Le pub nous plaît immédiatement, nous y installons nos quartiers chaque soir, au point où je m’arrange pour faire ami-ami avec Dean et Brother Black, les videurs, histoire de ne pas avoir à sortir mon passeport à chaque fois que nous nous y pointons! Ils vérifient chaque entrée, le principal critère étant d’avoir la majorité qui est de 21 ans aux Etats-Unis, car il est interdit de vendre de l’alcool à des mineurs, mais les resquilleurs sont futés et ça donne lieu à des situations plus que cocasses! En journée de nombreux pubs font restaurants… Et les mineurs sont évidemment autorisés aux restos! Sauf que voilà, une fois qu’ils y sont, ils y restent; du coup quand on se pointe au pub après le dîner , les gosses sont déjà grave déchirés! Les videurs ont fort à faire, à la table de beer pong le taux de grossièreté crève le plafond, on asperge même ses adversaires ou ses coéquipiers de temps à autre, des demoiselles sont régulièrement virées du comptoir du bar, vêtues trop court, elle n’ont plus grand chose à cacher. Aux toilettes, le spectacle atteint son paroxysme! Vous savez comme moi que les toilettes publiques sont tout sauf des quartiers où l’on veut s’installer… Et pourtant… Deux donzelles sont assises par terre, la première visiblement au bord du coma éthylique recroquevillée sur les genoux de l’autre, elle même loin d’être fraîche, pendant qu’une troisième à l’air de bloquer l’entrée à une des deux cabines, appuyée à l’encadrement! Je comprends au bla-bla de cette dernière qu’elles ont réquisitionné une partie des chiottes pour leur usage perso, au moins celle-là est encore en mesure de marcher et de parler! Jamais je ne me suis soulagée aussi vite de ma vie! Le barman adorable et beau gosse malgré sa cicatrice au visage ne cesse de secouer la tête de gauche à droite! Je me dis que c’est une bénédiction d’avoir autant de taxis dans les rues, ça doit éviter bien des accidents…

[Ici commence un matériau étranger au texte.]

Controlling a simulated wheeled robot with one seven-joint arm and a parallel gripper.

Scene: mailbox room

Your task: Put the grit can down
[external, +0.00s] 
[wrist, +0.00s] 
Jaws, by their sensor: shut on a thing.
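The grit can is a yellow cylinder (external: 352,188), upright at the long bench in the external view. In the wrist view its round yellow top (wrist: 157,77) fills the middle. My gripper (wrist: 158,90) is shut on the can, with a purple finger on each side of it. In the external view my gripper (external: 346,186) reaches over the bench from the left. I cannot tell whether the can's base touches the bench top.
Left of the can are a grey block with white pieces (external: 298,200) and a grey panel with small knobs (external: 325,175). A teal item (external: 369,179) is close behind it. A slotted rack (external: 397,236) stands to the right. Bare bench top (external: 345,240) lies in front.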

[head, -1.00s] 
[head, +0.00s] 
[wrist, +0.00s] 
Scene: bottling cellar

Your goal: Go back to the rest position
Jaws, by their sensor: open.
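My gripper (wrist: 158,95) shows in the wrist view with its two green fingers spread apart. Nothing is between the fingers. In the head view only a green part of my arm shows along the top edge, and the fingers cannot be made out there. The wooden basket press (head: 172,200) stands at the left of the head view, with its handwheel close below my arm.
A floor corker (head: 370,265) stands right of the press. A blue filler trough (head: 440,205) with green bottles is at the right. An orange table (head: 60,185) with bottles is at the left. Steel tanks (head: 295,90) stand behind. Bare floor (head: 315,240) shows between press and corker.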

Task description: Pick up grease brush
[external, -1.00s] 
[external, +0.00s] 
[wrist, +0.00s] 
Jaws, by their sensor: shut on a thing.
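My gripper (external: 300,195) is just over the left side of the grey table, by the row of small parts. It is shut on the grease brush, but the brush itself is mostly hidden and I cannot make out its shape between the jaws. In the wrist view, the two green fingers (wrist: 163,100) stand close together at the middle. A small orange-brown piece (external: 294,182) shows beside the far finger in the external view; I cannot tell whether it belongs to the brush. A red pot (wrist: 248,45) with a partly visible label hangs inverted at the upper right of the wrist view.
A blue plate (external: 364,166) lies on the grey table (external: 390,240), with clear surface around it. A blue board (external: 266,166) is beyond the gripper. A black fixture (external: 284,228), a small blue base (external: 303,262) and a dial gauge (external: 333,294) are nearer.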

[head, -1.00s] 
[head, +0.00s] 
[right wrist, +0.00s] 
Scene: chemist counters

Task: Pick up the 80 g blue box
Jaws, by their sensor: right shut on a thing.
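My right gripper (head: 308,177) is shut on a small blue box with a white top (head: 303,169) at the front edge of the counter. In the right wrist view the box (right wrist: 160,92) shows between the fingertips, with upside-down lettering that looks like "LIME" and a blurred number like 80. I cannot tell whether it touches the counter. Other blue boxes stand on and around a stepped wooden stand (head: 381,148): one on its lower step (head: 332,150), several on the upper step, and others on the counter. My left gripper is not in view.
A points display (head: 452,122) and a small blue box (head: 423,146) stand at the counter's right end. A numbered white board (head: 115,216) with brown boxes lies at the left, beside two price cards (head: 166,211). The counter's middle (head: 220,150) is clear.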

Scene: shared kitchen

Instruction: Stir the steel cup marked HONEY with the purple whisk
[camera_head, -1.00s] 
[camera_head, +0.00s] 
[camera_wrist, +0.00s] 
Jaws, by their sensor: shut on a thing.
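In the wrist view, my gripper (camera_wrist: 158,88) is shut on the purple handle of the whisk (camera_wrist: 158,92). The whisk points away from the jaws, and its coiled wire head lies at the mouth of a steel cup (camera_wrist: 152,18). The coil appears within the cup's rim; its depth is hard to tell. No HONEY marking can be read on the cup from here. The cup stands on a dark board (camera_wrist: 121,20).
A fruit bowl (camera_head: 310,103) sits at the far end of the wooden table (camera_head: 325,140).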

Avec ma patte folle, nous décidons de nous mouvoir en bus pour touristes. Ce n’est pas si mal, et moi j’aime assez être en hauteur, la perspective est différente et au verso du ticket long comme le bras, nous récupérons quantités de remises et d’entrées gratuites et nous en profitons! Remises sur l’entrée à l’Empire State Building, sur le ferry qui nous emmène à la Statue de la Liberté, entrée gratuite au Musée sur la ville de New York, ainsi de suite… C’est grâce aux comiques qui animent la route que nous découvrons Union Park et son animation débridée, l’hôpital sans coin (parce qu’autrefois on pensait que les microbes vivaient dans les coins), le musée qui a servi de décor au film La Nuit au Musée, mais aussi le Dakota Building où Chapman a assassiné John Lennon… « So spooky » commente l’animateur…
Parmi les incontournables de New York, je mets en bonne position le Washington Square Park. C’est moins grandiose que le Central Park, mais beaucoup plus vivant! Nous y croisons un homme couvert de pigeons et je me demande comment on en vient à devenir pigeonman? Ça doit être un super-pouvoir-sous-estimé! Des jeunes se rafraîchissent à la fontaine en face de l’arche en marbre où Meg Ryan dépose Billy Crystal quand ils arrivent à New York dans When Harry met Sally, des joueurs d’échecs s’affrontent en rang avec pour enjeu un malheureux dollar, l’un d’eux m’invite à me faire plumer et je lui réponds que si ça ne le dérange pas, je préfère le prendre en photo, ce qu’il semble approuver en remuant vaguement les doigts! Un pianiste passionné et son piano à queue assurent le spectacle, des deux côtés de l’allée où il s’est installé, des spectateurs ont pris place sur les bancs; aujourd’hui encore je me demande comment il s’y prend pour déménager son instrument… Un groupe avec un trompettiste qui déchire, me confirme que nous sommes dans un haut lieu de la culture-hétéroclite où, rencontrer les locaux est facile!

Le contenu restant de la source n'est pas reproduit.